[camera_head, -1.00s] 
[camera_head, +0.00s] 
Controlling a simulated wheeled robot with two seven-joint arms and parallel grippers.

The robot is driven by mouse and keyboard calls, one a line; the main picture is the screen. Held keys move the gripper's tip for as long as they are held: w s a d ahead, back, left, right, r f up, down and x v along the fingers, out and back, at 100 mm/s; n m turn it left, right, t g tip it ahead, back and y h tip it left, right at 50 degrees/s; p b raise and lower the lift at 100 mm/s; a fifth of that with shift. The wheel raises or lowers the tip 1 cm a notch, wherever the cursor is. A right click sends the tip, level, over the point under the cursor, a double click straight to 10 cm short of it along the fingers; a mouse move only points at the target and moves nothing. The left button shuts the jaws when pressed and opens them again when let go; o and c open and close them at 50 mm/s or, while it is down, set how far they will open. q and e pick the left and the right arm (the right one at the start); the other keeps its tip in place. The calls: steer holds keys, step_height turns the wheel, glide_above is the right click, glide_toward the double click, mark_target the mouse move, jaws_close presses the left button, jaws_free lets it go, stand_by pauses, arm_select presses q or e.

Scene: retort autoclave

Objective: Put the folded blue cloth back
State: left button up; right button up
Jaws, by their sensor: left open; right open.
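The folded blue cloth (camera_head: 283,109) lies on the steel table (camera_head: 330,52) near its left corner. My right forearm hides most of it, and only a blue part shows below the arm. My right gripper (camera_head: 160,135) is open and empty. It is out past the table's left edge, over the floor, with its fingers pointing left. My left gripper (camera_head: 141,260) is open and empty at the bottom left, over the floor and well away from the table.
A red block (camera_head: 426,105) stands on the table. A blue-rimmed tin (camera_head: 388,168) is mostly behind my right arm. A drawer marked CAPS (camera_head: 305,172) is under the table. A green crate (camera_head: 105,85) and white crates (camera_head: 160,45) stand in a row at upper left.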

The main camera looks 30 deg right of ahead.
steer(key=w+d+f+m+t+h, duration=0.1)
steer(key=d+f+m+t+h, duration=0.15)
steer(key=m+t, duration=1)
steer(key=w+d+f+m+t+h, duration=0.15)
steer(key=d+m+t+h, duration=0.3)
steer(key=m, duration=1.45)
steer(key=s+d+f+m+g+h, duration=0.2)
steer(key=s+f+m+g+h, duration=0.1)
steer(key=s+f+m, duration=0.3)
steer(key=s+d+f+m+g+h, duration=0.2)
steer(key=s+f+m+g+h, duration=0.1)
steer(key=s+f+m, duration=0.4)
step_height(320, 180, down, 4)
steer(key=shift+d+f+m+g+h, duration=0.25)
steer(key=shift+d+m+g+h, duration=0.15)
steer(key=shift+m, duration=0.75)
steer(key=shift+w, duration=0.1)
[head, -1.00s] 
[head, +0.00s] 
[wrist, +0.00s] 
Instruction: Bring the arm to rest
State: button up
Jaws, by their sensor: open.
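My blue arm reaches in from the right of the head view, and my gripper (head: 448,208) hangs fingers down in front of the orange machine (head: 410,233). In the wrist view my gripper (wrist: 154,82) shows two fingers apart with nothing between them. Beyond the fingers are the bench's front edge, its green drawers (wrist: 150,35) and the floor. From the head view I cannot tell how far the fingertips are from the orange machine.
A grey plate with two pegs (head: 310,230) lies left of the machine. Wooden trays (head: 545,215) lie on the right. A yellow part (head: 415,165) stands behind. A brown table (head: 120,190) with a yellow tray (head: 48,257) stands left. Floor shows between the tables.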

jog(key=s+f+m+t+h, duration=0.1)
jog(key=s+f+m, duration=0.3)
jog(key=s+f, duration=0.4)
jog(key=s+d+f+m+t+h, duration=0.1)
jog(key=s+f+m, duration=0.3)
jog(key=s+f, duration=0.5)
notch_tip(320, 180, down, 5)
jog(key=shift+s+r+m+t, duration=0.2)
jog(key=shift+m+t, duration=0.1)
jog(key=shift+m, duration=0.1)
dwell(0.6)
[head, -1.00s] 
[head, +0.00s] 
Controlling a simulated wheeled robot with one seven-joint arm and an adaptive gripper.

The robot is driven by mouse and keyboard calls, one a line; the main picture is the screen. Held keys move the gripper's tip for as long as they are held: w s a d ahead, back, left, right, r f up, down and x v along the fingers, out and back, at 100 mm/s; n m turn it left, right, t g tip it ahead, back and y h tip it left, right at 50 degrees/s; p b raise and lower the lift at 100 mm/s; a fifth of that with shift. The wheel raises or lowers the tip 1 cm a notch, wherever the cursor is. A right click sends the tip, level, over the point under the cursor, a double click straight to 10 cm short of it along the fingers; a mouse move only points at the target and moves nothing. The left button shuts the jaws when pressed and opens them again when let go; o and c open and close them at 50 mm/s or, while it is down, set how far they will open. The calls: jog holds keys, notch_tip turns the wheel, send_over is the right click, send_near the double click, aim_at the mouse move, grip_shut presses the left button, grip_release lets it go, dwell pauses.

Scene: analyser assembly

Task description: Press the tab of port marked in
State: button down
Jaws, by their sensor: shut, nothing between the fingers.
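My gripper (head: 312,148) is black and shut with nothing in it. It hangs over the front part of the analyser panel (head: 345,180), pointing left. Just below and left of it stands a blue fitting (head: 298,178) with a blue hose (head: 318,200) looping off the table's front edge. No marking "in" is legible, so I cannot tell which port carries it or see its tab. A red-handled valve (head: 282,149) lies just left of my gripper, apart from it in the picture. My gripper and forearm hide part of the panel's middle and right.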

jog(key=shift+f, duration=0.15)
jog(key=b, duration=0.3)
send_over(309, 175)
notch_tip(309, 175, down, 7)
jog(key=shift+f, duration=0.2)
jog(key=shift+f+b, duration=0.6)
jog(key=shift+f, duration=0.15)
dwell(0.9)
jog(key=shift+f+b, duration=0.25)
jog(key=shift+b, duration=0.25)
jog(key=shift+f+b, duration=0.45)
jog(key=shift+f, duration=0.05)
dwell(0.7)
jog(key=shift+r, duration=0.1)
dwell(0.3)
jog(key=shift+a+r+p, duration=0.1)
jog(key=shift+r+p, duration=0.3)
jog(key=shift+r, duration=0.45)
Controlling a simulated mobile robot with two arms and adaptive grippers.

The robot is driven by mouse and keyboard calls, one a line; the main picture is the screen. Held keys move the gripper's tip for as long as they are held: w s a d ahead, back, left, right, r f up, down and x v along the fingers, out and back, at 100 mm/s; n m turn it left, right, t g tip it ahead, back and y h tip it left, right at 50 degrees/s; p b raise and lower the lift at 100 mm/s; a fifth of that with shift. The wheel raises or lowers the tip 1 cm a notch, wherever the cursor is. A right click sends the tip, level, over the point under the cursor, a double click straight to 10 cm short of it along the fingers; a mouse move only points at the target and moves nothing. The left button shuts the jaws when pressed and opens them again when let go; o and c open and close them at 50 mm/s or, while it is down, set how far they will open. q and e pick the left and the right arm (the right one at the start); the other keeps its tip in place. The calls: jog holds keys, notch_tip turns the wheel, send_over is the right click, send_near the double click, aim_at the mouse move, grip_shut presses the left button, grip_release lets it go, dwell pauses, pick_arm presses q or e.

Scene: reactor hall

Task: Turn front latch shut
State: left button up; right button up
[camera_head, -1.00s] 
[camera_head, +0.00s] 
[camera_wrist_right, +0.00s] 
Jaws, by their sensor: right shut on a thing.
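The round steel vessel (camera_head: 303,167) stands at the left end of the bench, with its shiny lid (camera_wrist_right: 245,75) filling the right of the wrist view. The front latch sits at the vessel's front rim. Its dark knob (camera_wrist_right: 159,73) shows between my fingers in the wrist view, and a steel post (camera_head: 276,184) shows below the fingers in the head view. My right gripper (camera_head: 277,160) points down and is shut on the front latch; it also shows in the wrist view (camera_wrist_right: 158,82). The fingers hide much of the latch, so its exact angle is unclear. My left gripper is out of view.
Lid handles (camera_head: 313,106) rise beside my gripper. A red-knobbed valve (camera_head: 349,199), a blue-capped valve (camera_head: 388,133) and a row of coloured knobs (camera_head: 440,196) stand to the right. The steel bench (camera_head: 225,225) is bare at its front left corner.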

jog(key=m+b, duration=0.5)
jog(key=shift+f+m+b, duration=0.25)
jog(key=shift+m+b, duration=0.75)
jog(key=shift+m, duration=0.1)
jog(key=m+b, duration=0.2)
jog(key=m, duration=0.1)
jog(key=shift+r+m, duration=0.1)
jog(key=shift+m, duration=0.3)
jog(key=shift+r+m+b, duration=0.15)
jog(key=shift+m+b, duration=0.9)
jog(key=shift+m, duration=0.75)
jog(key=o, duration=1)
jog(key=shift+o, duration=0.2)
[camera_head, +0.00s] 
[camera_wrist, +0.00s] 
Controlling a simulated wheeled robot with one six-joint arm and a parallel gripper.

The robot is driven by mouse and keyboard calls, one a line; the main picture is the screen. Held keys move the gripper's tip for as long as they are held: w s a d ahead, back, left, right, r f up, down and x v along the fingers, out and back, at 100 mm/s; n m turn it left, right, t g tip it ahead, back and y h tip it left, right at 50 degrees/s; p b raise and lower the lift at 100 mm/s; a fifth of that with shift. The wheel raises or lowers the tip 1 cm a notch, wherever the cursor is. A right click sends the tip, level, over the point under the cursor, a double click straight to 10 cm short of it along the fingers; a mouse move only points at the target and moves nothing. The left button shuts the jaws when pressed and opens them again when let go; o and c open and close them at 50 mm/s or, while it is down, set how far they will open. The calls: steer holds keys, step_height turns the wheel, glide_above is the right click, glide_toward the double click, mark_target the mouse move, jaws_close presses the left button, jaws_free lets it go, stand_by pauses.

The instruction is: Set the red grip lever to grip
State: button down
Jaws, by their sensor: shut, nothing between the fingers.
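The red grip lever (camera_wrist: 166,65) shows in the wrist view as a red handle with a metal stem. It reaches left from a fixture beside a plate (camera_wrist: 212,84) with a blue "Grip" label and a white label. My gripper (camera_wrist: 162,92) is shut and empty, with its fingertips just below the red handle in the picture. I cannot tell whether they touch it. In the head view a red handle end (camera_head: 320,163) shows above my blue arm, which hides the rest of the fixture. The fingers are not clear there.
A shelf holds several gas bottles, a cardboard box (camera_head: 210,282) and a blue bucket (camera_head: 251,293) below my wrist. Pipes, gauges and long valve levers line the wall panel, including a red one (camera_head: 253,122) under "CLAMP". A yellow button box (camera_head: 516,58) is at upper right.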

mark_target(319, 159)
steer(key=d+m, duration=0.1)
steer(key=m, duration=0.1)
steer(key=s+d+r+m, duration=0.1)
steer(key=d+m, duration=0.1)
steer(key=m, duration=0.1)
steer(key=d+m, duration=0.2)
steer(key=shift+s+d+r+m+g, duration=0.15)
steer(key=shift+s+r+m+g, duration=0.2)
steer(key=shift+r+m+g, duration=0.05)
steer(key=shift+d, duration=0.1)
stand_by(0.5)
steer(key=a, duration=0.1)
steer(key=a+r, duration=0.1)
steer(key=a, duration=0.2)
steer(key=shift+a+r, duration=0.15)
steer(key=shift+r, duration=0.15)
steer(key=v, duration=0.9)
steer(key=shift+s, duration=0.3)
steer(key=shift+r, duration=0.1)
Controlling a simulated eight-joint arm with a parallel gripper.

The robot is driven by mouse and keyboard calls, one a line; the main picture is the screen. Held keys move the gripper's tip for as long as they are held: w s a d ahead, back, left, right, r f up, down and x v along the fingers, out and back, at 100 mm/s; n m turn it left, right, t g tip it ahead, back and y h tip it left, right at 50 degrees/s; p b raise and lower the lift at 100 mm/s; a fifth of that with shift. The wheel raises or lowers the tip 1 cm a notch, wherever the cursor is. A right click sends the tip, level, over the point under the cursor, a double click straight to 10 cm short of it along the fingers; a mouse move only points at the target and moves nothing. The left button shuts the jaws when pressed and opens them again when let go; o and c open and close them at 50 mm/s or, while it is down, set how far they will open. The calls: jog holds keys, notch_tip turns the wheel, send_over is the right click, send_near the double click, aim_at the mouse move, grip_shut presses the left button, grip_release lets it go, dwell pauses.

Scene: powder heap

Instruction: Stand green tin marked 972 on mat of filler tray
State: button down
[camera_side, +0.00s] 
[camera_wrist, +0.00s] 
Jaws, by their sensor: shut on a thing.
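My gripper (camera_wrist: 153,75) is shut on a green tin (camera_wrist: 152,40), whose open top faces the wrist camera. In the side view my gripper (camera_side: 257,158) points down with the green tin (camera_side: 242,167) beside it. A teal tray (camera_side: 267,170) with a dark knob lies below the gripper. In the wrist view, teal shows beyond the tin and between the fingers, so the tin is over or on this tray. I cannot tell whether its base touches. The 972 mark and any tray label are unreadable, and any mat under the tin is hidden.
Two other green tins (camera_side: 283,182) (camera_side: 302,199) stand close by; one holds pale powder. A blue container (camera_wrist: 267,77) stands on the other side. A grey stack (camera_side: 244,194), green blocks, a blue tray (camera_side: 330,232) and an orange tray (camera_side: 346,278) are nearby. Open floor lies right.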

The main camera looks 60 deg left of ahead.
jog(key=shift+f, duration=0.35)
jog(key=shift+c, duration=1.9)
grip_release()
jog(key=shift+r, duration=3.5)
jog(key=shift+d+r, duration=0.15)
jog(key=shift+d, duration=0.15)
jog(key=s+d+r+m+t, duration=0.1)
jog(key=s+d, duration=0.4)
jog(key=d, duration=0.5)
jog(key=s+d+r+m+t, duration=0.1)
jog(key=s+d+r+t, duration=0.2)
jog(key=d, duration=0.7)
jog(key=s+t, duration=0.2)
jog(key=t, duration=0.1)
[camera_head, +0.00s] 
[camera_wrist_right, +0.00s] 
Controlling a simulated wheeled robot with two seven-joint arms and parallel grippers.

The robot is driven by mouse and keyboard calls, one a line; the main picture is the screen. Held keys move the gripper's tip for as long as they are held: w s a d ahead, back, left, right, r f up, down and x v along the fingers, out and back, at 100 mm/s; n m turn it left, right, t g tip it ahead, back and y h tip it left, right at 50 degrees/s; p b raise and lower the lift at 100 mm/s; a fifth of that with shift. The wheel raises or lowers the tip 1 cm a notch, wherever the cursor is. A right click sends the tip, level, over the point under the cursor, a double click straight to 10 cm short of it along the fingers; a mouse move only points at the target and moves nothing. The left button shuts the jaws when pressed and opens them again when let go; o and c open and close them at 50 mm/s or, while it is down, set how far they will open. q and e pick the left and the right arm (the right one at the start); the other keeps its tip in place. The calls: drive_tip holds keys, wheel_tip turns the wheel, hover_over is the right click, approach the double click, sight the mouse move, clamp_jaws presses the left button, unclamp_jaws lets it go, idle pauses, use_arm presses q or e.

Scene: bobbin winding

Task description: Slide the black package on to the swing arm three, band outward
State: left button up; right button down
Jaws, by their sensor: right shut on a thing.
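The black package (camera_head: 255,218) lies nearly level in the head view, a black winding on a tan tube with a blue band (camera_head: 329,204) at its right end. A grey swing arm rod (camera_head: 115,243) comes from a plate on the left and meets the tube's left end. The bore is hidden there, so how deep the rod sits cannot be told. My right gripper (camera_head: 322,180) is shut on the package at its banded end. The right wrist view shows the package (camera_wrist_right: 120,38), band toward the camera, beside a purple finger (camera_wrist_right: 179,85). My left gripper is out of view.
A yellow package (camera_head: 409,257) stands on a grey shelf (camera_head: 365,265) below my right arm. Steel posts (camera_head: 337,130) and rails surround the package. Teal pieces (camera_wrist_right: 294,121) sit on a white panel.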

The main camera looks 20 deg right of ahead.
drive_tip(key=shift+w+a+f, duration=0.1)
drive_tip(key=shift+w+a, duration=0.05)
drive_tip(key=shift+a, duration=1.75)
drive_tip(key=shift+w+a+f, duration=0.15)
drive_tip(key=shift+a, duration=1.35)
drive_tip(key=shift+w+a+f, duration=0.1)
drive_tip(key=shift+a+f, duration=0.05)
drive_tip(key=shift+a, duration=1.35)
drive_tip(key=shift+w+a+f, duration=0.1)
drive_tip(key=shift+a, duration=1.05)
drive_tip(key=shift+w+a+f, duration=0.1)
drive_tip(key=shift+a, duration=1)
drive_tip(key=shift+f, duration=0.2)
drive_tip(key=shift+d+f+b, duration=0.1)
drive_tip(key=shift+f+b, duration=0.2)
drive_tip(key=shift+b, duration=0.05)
-*-
• [WHAT THE TASK REQUIRES]
Copy each line holding the word "joint" from the listing above.

• [ANSWER IN FULL]
Controlling a simulated wheeled robot with two seven-joint arms and parallel grippers.
Controlling a simulated wheeled robot with one seven-joint arm and an adaptive gripper.
Controlling a simulated wheeled robot with one six-joint arm and a parallel gripper.
Controlling a simulated eight-joint arm with a parallel gripper.
Controlling a simulated wheeled robot with two seven-joint arms and parallel grippers.

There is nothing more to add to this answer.